◆ Stated task ◆
Copy out the listing that follows, exactly, without its pictures.

|---|

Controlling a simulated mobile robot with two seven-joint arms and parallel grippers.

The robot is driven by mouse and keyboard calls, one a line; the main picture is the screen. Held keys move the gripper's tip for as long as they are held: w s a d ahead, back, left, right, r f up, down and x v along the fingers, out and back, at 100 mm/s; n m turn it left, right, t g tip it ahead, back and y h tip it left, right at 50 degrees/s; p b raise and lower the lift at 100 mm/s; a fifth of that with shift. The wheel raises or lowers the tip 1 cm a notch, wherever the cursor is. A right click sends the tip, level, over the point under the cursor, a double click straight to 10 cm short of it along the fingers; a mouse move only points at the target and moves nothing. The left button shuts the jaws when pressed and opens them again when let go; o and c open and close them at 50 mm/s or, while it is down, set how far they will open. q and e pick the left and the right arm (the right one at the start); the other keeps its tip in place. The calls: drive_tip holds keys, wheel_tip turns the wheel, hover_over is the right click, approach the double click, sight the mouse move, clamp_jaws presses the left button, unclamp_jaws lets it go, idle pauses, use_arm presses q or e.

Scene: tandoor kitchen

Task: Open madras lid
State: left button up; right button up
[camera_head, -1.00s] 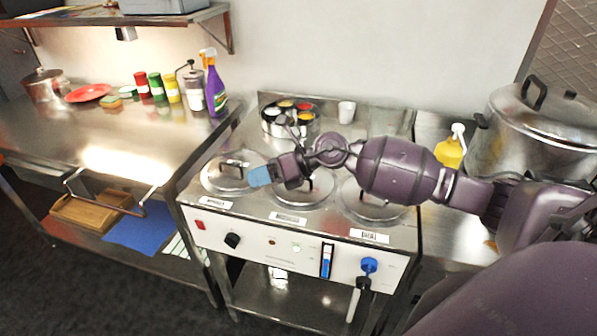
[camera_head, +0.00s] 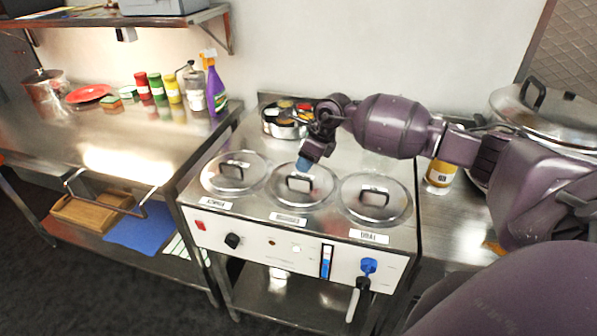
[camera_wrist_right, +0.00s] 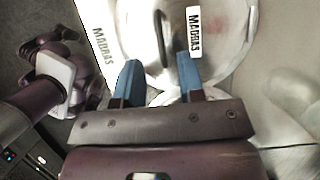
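The madras lid (camera_head: 283,193) is the round steel middle one of three lids in the counter unit, with a dark upright loop handle (camera_head: 299,183). It lies flat and closed in its opening. In the right wrist view the lid (camera_wrist_right: 225,62) carries a MADRAS tag (camera_wrist_right: 194,31). My right gripper (camera_head: 304,164) is above the back of this lid, blue fingertips pointing down. In the wrist view the gripper (camera_wrist_right: 160,70) is open and empty, its fingers apart and short of the handle (camera_wrist_right: 161,38).
Closed lids sit to the left (camera_head: 228,178) and right (camera_head: 372,205). A round rack of spice tins (camera_head: 283,128) stands behind, close to my right wrist. A large lidded pot (camera_head: 553,115) is at the right. The left counter's front is mostly clear.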

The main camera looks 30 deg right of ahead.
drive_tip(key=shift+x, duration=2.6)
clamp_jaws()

|---|

◆ Response to the exercise ◆
Controlling a simulated mobile robot with two seven-joint arms and parallel grippers.

The robot is driven by mouse and keyboard calls, one a line; the main picture is the screen. Held keys move the gripper's tip for as long as they are held: w s a d ahead, back, left, right, r f up, down and x v along the fingers, out and back, at 100 mm/s; n m turn it left, right, t g tip it ahead, back and y h tip it left, right at 50 degrees/s; p b raise and lower the lift at 100 mm/s; a fifth of that with shift. The wheel raises or lowers the tip 1 cm a notch, wherever the cursor is. A right click sends the tip, level, over the point under the cursor, a double click straight to 10 cm short of it along the fingers; a mouse move only points at the target and moves nothing. The left button shuts the jaws when pressed and opens them again when let go; o and c open and close them at 50 mm/s or, while it is down, set how far they will open. q and e pick the left and the right arm (the right one at the start); the other keeps its tip in place. The calls: drive_tip holds keys, wheel_tip turns the wheel, hover_over is the right click, approach the double click, sight the mouse move, clamp_jaws presses the left button, unclamp_jaws lets it go, idle pauses, use_arm presses q or e.

Scene: tandoor kitchen

Task: Open madras lid
State: left button up; right button up
[camera_head, -1.00s] 
[camera_head, +0.00s] 
[camera_wrist_right, +0.00s] 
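The madras lid (camera_head: 283,193) is the round steel middle one of three lids in the counter unit, with a dark upright loop handle (camera_head: 299,183). It lies flat and closed in its opening. In the right wrist view the lid (camera_wrist_right: 225,62) carries a MADRAS tag (camera_wrist_right: 194,31). My right gripper (camera_head: 304,164) is above the back of this lid, blue fingertips pointing down. In the wrist view the gripper (camera_wrist_right: 160,70) is open and empty, its fingers apart and short of the handle (camera_wrist_right: 161,38).
Closed lids sit to the left (camera_head: 228,178) and right (camera_head: 372,205). A round rack of spice tins (camera_head: 283,128) stands behind, close to my right wrist. A large lidded pot (camera_head: 553,115) is at the right. The left counter's front is mostly clear.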

The main camera looks 30 deg right of ahead.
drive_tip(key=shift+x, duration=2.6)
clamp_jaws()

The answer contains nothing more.